● **WHAT THE TASK ASKS**
Only the lines from the one containing "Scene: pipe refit" through the one containing "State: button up" are to be copied, exactly and with both ends kept.

● **PROVIDED RECORDS**

--- start ---

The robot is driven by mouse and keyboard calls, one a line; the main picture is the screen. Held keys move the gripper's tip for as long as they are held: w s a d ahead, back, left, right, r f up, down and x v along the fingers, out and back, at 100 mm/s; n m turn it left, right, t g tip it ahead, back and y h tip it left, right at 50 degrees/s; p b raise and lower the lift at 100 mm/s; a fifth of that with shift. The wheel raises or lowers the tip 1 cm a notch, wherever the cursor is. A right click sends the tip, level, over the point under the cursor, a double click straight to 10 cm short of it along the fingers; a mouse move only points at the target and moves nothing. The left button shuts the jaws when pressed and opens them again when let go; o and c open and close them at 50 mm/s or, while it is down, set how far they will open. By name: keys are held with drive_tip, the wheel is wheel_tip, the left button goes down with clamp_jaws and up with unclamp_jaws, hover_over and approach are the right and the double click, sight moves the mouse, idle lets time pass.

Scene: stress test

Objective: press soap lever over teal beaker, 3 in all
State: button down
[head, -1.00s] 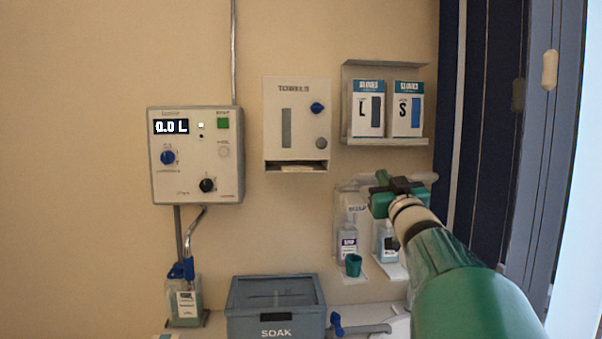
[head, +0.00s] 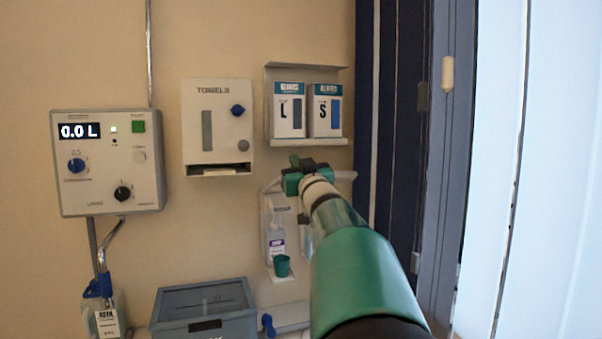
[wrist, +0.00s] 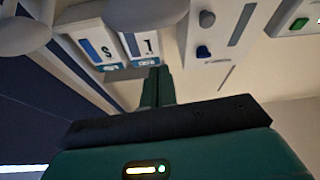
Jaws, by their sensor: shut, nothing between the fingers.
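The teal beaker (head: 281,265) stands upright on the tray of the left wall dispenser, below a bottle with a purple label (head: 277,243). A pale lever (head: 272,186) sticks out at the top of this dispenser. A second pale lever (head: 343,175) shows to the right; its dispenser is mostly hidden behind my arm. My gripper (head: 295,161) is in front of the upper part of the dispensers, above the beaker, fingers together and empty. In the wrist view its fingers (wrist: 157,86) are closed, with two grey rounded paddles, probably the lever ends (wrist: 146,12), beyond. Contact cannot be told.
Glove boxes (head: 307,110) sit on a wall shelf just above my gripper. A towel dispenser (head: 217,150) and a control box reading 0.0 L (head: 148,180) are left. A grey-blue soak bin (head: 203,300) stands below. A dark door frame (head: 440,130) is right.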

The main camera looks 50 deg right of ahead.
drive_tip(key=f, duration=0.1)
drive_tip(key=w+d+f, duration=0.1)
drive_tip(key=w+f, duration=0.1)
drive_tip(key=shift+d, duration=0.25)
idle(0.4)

--- end ---
--- start ---

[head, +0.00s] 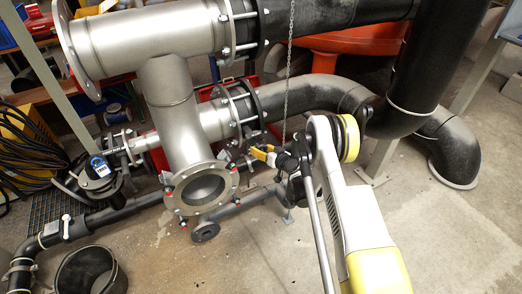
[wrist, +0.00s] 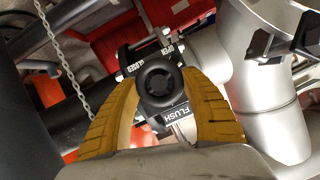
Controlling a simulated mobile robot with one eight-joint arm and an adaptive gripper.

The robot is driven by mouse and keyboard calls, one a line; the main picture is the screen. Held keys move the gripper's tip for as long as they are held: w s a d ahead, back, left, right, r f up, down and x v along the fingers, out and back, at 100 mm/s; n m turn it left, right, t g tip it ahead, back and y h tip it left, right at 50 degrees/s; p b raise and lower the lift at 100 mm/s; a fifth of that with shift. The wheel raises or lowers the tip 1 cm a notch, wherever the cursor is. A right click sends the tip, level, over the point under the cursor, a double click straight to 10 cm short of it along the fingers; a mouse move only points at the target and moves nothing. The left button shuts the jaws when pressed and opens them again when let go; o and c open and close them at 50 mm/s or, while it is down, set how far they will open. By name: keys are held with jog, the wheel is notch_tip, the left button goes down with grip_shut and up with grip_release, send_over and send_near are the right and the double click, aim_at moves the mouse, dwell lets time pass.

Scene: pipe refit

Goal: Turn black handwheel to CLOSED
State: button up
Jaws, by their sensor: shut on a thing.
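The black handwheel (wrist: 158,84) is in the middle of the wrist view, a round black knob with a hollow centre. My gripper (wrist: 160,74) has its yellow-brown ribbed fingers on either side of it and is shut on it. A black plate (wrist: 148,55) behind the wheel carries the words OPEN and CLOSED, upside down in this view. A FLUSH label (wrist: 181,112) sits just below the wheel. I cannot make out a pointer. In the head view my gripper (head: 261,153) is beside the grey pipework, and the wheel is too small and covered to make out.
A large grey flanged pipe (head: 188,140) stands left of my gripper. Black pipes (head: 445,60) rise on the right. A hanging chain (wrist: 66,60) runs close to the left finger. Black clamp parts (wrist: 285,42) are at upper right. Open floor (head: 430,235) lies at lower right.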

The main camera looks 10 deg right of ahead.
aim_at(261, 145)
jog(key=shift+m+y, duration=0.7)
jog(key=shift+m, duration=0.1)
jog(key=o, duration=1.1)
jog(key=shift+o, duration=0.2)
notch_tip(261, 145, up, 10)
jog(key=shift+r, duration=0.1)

--- end ---

● **SOLUTION TO THE EXERCISE**
Scene: pipe refit

Goal: Turn black handwheel to CLOSED
State: button up

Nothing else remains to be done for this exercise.